OPTIMAL DISCRIMINANT PLANE FOR A SMALL NUMBER OF SAMPLES AND DESIGN METHOD OF CLASSIFIER ON THE PLANE

In a previous work (Zi-Quan Hong and Jing-Yu Yang, Minimum distance classifier on the optimal discriminant plane), we suggested and derived a method for constructing classifier on the optimal discriminant plane using minimum distance criteria. In this paper, the problem of solving optimal discriminant plane for a small number of samples is discussed, which is based on the above paper by the same authors. In the case of a small number of samples, generalized eigenequation AX = lambda-BX established for a larger number of samples usually has no solution because within-class scatter matrix is singular. To obtain the solution of the generalized eigenequation, a new method is suggested, in which the Singular Value Perturbation is added to the within-class scatter matrix such that the matrix becomes a nonsingular matrix. Therefore, the generalized eigenequation can be solved using existing algorithms.
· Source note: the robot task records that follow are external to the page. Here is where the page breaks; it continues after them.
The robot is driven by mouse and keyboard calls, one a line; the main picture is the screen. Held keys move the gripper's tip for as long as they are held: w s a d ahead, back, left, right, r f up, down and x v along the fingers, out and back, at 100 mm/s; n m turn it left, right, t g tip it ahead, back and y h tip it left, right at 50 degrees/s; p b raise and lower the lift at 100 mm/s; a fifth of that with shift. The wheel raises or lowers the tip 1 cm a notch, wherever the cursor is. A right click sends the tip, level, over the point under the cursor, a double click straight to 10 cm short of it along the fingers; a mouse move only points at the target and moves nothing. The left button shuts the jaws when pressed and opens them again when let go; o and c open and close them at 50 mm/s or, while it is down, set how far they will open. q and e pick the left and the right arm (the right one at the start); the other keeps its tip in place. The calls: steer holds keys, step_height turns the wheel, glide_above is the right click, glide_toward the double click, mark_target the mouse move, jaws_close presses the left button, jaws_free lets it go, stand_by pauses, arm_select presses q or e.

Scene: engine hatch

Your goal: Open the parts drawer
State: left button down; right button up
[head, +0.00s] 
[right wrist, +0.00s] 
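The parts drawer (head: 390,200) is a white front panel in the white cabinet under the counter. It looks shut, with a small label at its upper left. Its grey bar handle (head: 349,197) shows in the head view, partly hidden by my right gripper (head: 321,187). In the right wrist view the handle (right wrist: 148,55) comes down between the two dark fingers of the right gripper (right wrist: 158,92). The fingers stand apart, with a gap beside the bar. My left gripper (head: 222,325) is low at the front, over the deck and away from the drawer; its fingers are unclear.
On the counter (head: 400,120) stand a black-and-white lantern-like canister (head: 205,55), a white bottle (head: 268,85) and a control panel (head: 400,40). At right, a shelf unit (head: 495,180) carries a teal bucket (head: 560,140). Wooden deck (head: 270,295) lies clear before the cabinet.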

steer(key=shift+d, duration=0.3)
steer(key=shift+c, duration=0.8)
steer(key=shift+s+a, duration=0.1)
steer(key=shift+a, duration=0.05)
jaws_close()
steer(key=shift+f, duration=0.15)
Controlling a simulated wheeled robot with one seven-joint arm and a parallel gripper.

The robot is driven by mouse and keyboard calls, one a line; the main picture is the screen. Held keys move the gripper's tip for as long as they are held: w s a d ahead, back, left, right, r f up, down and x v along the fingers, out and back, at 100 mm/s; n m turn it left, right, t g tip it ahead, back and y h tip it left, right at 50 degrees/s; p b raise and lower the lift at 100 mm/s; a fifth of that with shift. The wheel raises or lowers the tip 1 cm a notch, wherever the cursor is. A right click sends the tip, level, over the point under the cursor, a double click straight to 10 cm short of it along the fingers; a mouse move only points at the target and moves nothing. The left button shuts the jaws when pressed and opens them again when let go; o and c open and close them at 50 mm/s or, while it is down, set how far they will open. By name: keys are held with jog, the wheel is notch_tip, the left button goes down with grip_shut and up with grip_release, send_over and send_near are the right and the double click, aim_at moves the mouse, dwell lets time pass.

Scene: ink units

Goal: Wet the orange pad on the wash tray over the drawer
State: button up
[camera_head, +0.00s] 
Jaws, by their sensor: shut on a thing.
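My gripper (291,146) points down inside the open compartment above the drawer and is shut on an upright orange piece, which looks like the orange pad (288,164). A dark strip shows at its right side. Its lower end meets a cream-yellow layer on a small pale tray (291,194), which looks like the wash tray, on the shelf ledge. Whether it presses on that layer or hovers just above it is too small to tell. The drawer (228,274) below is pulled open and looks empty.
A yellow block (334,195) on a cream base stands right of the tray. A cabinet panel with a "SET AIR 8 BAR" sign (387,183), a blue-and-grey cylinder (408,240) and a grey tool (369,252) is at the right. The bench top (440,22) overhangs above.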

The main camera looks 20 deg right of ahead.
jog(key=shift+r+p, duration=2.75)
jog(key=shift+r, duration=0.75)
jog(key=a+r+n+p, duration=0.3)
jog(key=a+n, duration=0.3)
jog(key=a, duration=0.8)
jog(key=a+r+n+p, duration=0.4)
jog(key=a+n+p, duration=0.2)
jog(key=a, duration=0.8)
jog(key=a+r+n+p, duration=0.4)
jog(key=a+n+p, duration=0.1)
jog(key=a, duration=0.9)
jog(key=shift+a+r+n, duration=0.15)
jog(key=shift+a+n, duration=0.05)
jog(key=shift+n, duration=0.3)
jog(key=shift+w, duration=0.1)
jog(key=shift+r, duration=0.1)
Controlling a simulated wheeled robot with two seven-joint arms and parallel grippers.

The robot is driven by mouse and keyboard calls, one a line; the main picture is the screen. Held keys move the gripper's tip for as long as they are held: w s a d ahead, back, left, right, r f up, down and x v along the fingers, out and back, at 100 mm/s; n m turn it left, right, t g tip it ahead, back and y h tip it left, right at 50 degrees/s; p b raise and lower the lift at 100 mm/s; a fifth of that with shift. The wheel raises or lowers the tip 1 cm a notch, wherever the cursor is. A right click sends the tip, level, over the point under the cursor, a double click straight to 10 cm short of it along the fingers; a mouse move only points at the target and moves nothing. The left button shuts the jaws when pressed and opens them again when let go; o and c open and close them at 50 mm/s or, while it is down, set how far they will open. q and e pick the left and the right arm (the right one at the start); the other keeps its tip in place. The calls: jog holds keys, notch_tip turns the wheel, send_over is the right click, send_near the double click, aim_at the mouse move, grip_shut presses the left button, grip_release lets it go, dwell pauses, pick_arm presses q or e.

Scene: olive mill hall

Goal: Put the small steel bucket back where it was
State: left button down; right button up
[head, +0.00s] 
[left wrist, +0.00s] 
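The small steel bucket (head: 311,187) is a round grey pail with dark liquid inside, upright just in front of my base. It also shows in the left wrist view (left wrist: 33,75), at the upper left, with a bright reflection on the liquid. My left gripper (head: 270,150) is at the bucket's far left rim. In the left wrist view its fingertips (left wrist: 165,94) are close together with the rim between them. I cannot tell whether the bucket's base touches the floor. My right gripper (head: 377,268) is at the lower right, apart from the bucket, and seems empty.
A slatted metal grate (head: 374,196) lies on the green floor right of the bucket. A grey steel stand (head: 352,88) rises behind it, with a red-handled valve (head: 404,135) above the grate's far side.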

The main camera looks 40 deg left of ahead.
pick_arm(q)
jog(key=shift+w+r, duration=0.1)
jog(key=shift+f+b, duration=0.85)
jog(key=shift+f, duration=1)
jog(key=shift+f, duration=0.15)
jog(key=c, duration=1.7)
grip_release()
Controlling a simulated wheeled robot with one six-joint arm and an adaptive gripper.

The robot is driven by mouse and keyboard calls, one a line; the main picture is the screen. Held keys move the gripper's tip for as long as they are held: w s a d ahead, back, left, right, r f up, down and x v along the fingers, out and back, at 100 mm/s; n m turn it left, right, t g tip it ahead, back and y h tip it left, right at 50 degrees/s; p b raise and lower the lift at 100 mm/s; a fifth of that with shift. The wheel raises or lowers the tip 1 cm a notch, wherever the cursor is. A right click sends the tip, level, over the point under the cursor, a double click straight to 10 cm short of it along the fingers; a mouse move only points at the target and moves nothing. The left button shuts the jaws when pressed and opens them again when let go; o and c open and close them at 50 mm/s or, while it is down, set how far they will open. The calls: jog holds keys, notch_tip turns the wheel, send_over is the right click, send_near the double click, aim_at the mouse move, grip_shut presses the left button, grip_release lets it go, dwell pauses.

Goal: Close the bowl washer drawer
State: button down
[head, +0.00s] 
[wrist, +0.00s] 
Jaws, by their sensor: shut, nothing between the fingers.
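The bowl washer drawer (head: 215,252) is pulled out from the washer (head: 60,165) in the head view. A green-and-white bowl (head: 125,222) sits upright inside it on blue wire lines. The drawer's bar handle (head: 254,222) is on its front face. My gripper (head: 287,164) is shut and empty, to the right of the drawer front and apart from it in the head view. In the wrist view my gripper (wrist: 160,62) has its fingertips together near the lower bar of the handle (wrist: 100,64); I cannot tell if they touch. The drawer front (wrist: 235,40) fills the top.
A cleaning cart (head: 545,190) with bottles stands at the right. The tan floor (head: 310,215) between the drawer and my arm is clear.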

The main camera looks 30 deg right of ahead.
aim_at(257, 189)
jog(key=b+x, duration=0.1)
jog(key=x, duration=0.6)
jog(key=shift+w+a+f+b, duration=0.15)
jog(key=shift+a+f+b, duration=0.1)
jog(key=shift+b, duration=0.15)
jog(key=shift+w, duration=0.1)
We proved that the generalized eigenequations on the optimal discriminant plane are stable in respect of eigenvalues and the generalized eigenvectors are indeed the optimal discriminant directions, if the perturbation is subject to some certain conditions. The experimental results have shown that our method works well and the minimum distance classifier on the optimal discriminant plane can be constructed with high performance even in the case of a small number of samples.